While the west is traumatized by three beheadings of western journalists in the past month, in Egypt this is almost a daily occurrence, especially if the word "Israel" is uttered. Last week, Ansar Bayt al-Maqdis, which is based in the Sinai Peninsula claimed to have beheaded four men accused of being Israeli Mossad spies in a video that seemed to have been inspired by the methods of ISIS.
Meanwhile Egypt, already deep in political turmoil with the military regime doing its best to cleanse all representatives of the US-backed Muslim Brotherhood (remember them?), appears to not be too concerned about the ISIS threat.
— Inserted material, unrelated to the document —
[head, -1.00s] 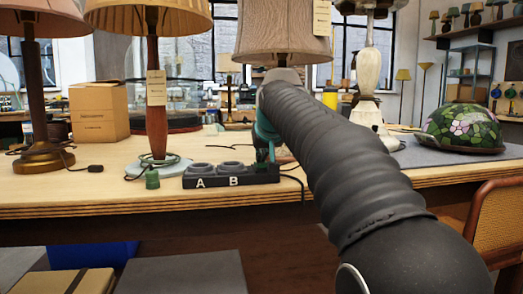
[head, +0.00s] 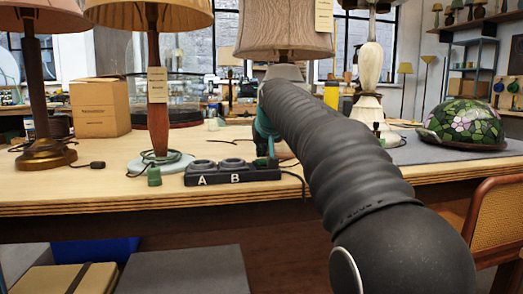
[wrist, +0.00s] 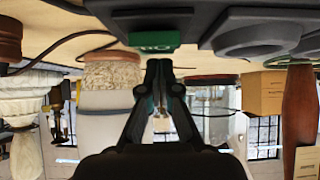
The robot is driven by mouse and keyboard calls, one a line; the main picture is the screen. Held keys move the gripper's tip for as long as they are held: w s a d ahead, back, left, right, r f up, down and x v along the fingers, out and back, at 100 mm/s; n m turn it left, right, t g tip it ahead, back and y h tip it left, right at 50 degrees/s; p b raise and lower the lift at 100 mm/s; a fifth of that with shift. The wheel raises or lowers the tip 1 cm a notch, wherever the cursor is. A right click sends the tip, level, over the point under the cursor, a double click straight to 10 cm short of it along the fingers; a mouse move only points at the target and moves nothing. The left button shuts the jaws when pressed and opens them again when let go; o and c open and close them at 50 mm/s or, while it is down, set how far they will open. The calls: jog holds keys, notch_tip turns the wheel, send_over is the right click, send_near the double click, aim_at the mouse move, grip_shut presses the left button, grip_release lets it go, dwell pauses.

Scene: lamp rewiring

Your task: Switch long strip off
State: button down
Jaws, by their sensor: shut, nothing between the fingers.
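The long black strip (head: 215,181) lies near the table's front edge, with round sockets on top and the letters A and B on its front. In the wrist view, which is upside down, the strip (wrist: 205,20) runs along the top. Its green switch (wrist: 154,41) bears lettering that seems to read ON. My gripper (wrist: 160,66) is shut and empty, its fingertips close to the switch; I cannot tell if they touch it. In the head view my gripper (head: 265,143) is at the strip's right end, largely behind my arm, and the switch is hard to make out.
A shaded lamp (head: 284,35) stands behind my arm. A stained-glass shade (head: 465,126) is at right, and a chair (head: 497,220) is at front right.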

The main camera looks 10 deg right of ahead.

Specifically, the possibility of an ISIS offensive was downplayed by an Egyptian Interior Ministry spokesman, who told Al Arabiya News that al-Qaeda and the Muslim Brotherhood were “the two main terrorist organizations” that threatened Egypt.
And while Egypt may or may not be the next territorial expansion for ISIS, a new threat is emerging in the Middle East/North Africa region.
According to Reuters, a new armed group calling itself the Caliphate Soldiers in Algeria has split from al Qaeda's North African branch and sworn loyalty to the radical breakaway group Islamic State fighting in Syria and Iraq. A breakaway of key Algerian commanders from Al Qaeda in the Islamic Maghreb, known as AQIM, would show deepening rivalry between al Qaeda's core command and the Islamic State over leadership of the transnational Islamist militancy. As we expected several months ago, as Al Qaeda's reputation in the terrorist world plummets and is replaced by the "bloodthirsty" ISISites, more and more splinter terrorist groups will gravitate to the "cool, new" clique.